To be sure, as a child, I celebrated any and every holiday that came down the proverbial pike. I saw them one and all as an opportunity to enjoy a little time away from the routine, be it the rigors of school lessons or the regular chores associated with life on a farm.
Still, certain holidays were more fun than others, especially for a little boy. I much preferred the opportunity to pinch people who had forgotten to wear green on St. Patrick’s Day than having to write out notes to all my classmates on St. Valentine’s Day. Others were appreciated largely for the food they afforded, such as cookouts on Memorial Day, Independence Day, and Labor Day.
But the most beloved were those in which I stood to gain. For instance, Halloween afforded an opportunity to amass a small horde of candy. Yet this paled in comparison to Christmas and New Year’s Day, which generally got me two whole weeks off from school with a living room floor full of toys to boot!
And yet, of all the holidays of my childhood, the one that seems to stand out the most in my memory is Thanksgiving. To begin with, it got me a four day weekend. That, in and of itself, was a rare luxury. (Let’s face it - every school child agrees that whoever thought of putting Thanksgiving on a Thursday instead of a Friday is to be lauded forever!)
But even without this added bonus, I grew to love this day. I quickly understood that it meant that I got to spend time with my extended family, and with my cousins in particular. What is more, all we were required to do was to be present for a massive family feast filled with a plethora of gastronomic delights.
In addition to turkey and dressing and ham and roast beef, there would generally be an assortment of side dishes that would make even those who planned the fifth Sunday dinner on the grounds at our local Baptist church envious!
Creamed corn, corn on the cob, mashed potatoes with giblet gravy, green beans with fatback, green bean casserole, black-eyed peas, fried okra, sweet potato soufflé, sweet potato casserole, macaroni and cheese, cranberry sauce, deviled eggs, cornbread, biscuits, and rolls – invariably, it was all there!
And then there were the deserts! German Chocolate cake, Red Velvet cake, Carrot Cake, Lemon cake, Lemon Meringue pie, Apple pie, Fried Apple pies, Peach pie… Again, they were all to be seen. I can only hope The Marriage Supper of the Lamb will contain such items!
Given all this, the fact that anything else would stand out about Thanksgiving Day is noteworthy. And yet, such is precisely the case.

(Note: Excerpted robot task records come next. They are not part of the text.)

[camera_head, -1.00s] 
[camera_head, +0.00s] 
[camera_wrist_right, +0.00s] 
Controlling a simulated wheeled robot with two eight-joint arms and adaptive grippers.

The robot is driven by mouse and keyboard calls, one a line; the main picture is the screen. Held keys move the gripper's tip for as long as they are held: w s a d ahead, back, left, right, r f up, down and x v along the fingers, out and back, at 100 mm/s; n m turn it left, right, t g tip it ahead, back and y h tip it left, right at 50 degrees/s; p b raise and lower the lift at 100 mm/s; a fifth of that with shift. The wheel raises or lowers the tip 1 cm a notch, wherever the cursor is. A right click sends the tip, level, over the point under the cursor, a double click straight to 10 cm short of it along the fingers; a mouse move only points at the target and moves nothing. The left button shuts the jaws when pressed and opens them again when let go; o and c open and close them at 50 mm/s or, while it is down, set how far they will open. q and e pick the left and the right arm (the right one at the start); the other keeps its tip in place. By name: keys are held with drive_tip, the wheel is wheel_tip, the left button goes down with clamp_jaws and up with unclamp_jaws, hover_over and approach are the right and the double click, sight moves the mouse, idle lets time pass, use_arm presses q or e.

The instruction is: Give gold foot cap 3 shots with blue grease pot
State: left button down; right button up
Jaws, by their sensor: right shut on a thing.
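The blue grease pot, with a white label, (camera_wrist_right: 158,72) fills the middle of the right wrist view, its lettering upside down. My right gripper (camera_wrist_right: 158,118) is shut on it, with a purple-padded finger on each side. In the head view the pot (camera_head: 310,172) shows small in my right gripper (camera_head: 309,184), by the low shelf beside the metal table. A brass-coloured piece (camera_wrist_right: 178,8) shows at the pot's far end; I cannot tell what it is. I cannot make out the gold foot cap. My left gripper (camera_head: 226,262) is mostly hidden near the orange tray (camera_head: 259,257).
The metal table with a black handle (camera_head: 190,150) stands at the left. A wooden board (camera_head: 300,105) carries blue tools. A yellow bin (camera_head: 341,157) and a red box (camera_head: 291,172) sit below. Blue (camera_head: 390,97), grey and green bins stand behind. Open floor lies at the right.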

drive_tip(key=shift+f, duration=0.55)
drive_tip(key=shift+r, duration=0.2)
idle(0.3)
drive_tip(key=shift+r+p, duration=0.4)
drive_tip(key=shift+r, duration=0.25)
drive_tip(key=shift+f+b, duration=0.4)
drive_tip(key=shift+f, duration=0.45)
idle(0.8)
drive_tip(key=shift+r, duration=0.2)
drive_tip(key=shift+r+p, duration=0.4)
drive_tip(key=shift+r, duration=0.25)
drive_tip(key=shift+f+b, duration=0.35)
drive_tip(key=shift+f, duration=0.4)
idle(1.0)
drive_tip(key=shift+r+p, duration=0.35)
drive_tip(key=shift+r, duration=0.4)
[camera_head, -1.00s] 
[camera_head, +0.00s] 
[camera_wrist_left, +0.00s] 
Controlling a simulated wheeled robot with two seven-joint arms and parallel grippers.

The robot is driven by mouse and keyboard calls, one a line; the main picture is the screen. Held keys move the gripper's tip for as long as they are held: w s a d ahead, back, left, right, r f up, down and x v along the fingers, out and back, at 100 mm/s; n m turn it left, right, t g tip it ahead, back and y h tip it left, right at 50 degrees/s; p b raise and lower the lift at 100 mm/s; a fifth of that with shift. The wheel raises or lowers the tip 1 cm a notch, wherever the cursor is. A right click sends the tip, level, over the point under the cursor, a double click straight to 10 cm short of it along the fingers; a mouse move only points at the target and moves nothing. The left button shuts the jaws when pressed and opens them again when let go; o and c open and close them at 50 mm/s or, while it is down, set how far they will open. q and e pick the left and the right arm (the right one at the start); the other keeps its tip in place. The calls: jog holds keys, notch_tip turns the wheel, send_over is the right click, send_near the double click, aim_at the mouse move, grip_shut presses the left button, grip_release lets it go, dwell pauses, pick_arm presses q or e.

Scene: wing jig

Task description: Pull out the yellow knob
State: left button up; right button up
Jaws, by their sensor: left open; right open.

The year was 1970. The date was November 26. Even though I had just turned nine, given that I was born in late October, it was technically my tenth Thanksgiving on earth. And it was a day I will never forget – for two reasons…
First, as we were on our way to my paternal (Jackson) Grandparents’ house, we saw billowing black smoke and heard sirens. We soon ascertained that the location of the fire was somewhere north of us off 92 Highway, the main route running north and south west of our little dirt road. When we finally arrived on the scene some twenty minutes later, it turned out to be the old plantation home in the great curve on Lee’s Mill Road that was ablaze.
From my perspective, it was one of many such old home places that had long since become dilapidated and were now the abode of renting tenants. We stood in awe as the crews of multiple fire trucks fought in vain to save the venerable old wooden structure. I took note that my father in particular was disturbed by the experience. What I did not know then, and was only to discover later, was that this was the home of his own childhood.
For it was there that he, along with his parents and grandparents, had resided as sharecroppers, eking out a hardscrabble existence year after year in an all but vain attempt to better themselves.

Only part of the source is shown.